_TASK PROMPT_. Exactly the lines from the line containing "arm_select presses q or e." through the line containing "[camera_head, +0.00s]" are to be echoed, with both included and pictures left out.

_MATERIAL SUPPLIED_.
___

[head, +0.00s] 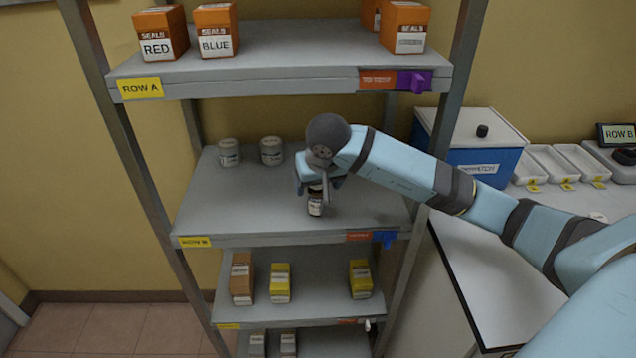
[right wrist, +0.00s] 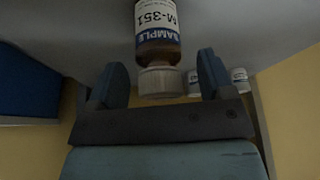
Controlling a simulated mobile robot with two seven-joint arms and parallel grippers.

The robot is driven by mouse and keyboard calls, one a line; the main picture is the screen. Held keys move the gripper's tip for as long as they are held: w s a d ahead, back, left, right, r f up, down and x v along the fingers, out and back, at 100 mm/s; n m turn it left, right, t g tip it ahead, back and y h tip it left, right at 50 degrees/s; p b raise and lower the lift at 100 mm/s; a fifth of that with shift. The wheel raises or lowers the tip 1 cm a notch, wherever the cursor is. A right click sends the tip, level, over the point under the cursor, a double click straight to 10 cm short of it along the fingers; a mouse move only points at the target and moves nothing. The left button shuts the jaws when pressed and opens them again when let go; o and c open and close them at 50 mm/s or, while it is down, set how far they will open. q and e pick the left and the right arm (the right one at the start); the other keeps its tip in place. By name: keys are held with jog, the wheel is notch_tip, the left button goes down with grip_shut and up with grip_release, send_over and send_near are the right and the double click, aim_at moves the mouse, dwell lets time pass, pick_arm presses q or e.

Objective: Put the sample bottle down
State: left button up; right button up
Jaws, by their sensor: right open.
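The sample bottle (head: 316,205) is small and dark with a white and blue label. It stands upright on the ROW B shelf (head: 225,215), near the front edge. In the right wrist view the sample bottle (right wrist: 158,38) shows upside down, with "SAMPLE M-351" on its label and a pale cap. My right gripper (head: 318,187) is over the bottle. Its blue fingers are open (right wrist: 160,76), one on each side of the cap, with a visible gap on both sides. My left gripper is not in view.
Two grey jars (head: 271,151) stand further back on the same shelf. The upper ROW A shelf (head: 280,70) with orange SEALS boxes (head: 216,30) is above. Yellow boxes (head: 281,282) sit below. A blue and white box (head: 475,150) and white trays (head: 580,160) are at right.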

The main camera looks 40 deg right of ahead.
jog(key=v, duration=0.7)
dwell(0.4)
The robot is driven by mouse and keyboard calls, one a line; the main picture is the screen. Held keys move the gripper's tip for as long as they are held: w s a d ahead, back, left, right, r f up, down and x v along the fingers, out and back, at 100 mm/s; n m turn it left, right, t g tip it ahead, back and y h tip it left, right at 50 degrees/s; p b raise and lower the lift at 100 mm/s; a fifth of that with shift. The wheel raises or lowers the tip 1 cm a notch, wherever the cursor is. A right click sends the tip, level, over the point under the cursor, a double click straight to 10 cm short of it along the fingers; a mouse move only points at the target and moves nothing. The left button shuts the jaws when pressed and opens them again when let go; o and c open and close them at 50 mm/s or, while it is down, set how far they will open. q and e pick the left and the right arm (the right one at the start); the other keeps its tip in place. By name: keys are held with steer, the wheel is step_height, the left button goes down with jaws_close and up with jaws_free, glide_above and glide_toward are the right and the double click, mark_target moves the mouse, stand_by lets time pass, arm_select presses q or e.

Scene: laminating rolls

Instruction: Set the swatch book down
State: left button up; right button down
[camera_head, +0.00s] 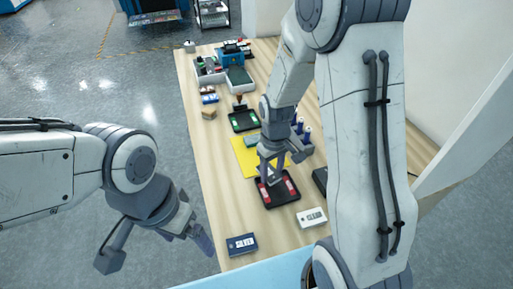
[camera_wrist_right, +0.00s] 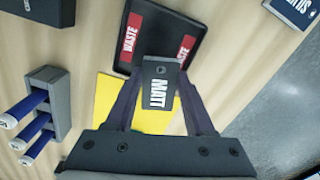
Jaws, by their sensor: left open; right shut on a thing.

___

_WRITTEN RESPONSE_.
The robot is driven by mouse and keyboard calls, one a line; the main picture is the screen. Held keys move the gripper's tip for as long as they are held: w s a d ahead, back, left, right, r f up, down and x v along the fingers, out and back, at 100 mm/s; n m turn it left, right, t g tip it ahead, back and y h tip it left, right at 50 degrees/s; p b raise and lower the lift at 100 mm/s; a fifth of that with shift. The wheel raises or lowers the tip 1 cm a notch, wherever the cursor is. A right click sends the tip, level, over the point under the cursor, a double click straight to 10 cm short of it along the fingers; a mouse move only points at the target and moves nothing. The left button shuts the jaws when pressed and opens them again when let go; o and c open and close them at 50 mm/s or, while it is down, set how far they will open. q and e pick the left and the right arm (the right one at the start); the other keeps its tip in place. By name: keys are held with steer, the wheel is step_height, the left button goes down with jaws_close and up with jaws_free, glide_above and glide_toward are the right and the double click, mark_target moves the mouse, stand_by lets time pass, arm_select presses q or e.

Scene: laminating rolls

Instruction: Set the swatch book down
State: left button up; right button down
[camera_head, +0.00s] 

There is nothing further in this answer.